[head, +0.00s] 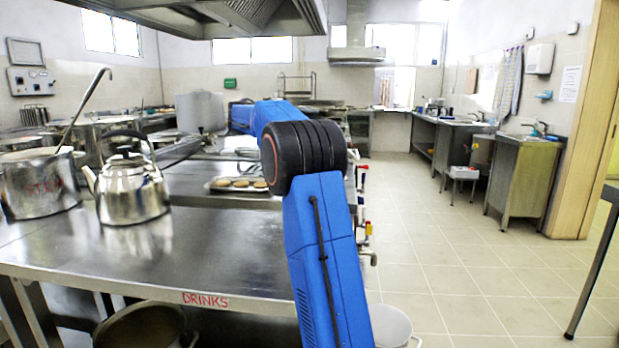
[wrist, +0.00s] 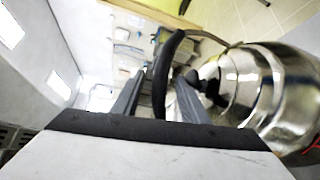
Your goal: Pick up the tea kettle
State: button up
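The tea kettle (head: 132,192) is shiny steel with a black arched handle and a spout on the left. It stands upright on the steel counter in the head view. In the wrist view the kettle (wrist: 268,90) fills the right side, and its dark handle (wrist: 160,88) runs between my two fingers. My gripper (wrist: 158,88) is open, with a gap visible on each side of the handle. In the head view my gripper (head: 172,156) is beside the kettle's right side, small and partly hard to make out.
A large steel pot (head: 40,186) with a ladle stands left of the kettle. A tray (head: 222,186) of round items lies behind on the right. The counter (head: 190,262) is bare in front, with a "DRINKS" label on its edge.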

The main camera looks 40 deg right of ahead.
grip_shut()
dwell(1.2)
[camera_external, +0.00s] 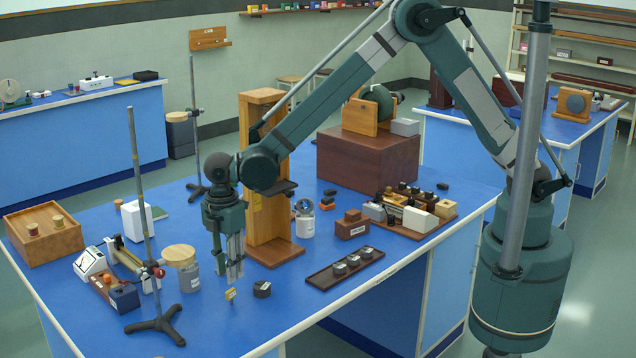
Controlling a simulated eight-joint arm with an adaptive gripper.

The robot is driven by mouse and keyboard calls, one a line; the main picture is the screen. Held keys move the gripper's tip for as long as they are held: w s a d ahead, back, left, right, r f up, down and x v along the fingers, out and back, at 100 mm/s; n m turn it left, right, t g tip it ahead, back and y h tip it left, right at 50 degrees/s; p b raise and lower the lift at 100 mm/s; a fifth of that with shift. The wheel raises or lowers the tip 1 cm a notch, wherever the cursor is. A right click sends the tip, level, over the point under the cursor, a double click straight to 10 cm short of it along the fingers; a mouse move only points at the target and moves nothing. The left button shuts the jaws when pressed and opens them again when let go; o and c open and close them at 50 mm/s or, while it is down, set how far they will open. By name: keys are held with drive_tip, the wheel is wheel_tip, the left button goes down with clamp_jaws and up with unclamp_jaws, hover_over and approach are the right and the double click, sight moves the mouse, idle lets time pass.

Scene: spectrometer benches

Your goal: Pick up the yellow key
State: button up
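A small yellow key (230,294) is on the blue bench top near its front edge. It is too small to tell how it rests. My gripper (232,279) points straight down, with its fingertips just above the key in the picture. I see no key between the fingers. The fingers look close together from this side, and I cannot tell how far apart they are.
A small dark round piece (262,288) sits just right of the key. A lidded grey jar (190,277) and a black tripod stand (155,325) are to the left. A tall wooden frame (275,250) rises right of my gripper. A dark tray (344,268) lies further right.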

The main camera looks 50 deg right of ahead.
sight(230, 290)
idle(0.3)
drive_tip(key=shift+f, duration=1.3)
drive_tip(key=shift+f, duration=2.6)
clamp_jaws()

- - - - -

[YOUR GOAL]: Repeat only the lines running from "Your goal: Pick up the tea kettle" to "Controlling a simulated", ends included, and leave the pictures out.

[THE REPLY]:
Your goal: Pick up the tea kettle
State: button up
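The tea kettle (head: 132,192) is shiny steel with a black arched handle and a spout on the left. It stands upright on the steel counter in the head view. In the wrist view the kettle (wrist: 268,90) fills the right side, and its dark handle (wrist: 160,88) runs between my two fingers. My gripper (wrist: 158,88) is open, with a gap visible on each side of the handle. In the head view my gripper (head: 172,156) is beside the kettle's right side, small and partly hard to make out.
A large steel pot (head: 40,186) with a ladle stands left of the kettle. A tray (head: 222,186) of round items lies behind on the right. The counter (head: 190,262) is bare in front, with a "DRINKS" label on its edge.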

The main camera looks 40 deg right of ahead.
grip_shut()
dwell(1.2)
[camera_external, +0.00s] 
Controlling a simulated eight-joint arm with an adaptive gripper.

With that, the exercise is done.